Tracking and visualizing cross validation results#

Viewing batch metrics for a particular fold

When training models with cross validation, you can use Neptune namespaces (folders) to organize, visualize and compare models. You can also use namespaces to present cross-validation results, for example, when experimenting with k-fold validation or train/validation/test splits.

In this guide, you'll learn how to analyze your results more easily by organizing your run to track cross-validation metadata.

See example in Neptune Code examples

Before you start#

Sign up at neptune.ai/register.
Create a project for storing your metadata.
Install Neptune:
pipconda
pip install neptune
conda install -c conda-forge neptune
Installing through Anaconda Navigator

To find neptune, you may need to update your channels and index.

In the Navigator, select Environments.

In the package view, click Channels.

Click Add..., enter conda-forge, and click Update channels.

In the package view, click Update index... and wait until the update is complete. This can take several minutes.

You should now be able to search for neptune.

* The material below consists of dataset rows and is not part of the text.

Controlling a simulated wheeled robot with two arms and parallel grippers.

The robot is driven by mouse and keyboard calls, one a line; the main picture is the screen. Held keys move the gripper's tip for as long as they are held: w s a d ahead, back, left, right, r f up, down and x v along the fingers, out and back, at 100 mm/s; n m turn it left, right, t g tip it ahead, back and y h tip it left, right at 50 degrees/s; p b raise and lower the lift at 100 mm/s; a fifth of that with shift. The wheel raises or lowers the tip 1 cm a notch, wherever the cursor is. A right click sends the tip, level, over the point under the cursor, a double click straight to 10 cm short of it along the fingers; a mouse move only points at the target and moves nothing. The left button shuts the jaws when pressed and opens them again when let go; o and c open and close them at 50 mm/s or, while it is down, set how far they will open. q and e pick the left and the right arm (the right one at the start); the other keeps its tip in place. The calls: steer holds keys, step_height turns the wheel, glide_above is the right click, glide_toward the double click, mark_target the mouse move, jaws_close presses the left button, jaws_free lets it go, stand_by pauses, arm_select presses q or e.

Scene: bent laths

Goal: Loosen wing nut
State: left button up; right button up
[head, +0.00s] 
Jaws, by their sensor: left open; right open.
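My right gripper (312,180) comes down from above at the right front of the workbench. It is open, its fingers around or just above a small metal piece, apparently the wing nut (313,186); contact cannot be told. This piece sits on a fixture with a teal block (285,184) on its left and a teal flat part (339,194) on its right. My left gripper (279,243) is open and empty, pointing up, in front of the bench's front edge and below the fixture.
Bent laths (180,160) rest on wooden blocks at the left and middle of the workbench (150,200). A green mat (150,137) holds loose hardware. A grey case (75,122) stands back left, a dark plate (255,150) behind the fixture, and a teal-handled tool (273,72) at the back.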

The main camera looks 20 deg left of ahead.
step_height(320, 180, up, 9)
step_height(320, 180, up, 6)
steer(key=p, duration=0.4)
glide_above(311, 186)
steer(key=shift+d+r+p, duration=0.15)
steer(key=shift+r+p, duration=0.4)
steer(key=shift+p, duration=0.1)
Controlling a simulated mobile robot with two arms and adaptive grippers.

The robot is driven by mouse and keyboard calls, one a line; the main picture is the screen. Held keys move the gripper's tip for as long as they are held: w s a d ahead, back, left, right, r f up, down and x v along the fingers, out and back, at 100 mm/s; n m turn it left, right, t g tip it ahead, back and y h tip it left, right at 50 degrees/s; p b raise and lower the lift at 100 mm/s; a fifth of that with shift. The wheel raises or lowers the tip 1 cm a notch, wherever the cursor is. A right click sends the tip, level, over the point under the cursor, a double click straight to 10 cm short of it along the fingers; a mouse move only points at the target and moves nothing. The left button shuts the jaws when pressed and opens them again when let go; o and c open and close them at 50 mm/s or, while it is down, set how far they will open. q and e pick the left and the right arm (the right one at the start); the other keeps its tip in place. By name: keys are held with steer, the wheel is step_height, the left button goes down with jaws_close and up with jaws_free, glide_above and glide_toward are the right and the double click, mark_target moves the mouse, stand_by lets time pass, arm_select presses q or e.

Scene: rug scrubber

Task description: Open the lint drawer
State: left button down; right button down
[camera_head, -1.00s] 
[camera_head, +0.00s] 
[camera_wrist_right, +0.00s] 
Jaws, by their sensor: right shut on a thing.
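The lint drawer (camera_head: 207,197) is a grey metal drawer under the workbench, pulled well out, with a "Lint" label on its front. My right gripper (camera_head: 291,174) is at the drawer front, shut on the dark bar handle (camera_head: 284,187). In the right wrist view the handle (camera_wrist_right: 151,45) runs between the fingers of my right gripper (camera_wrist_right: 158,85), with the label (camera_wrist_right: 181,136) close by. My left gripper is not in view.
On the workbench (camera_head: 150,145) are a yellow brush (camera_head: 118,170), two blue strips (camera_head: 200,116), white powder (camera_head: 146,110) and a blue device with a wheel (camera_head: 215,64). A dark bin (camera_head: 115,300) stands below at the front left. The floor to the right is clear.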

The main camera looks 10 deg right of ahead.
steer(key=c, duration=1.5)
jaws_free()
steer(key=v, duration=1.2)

Note: The displayed version may be outdated. The latest version of the package will be installed.
Note: On Bioconda, there is a "neptune" package available which is not the neptune.ai client library. Make sure to specify the "conda-forge" channel when installing neptune.ai.
Passing your Neptune credentials

Once you've registered and created a project, set your Neptune API token and full project name to the NEPTUNE_API_TOKEN and NEPTUNE_PROJECT environment variables, respectively.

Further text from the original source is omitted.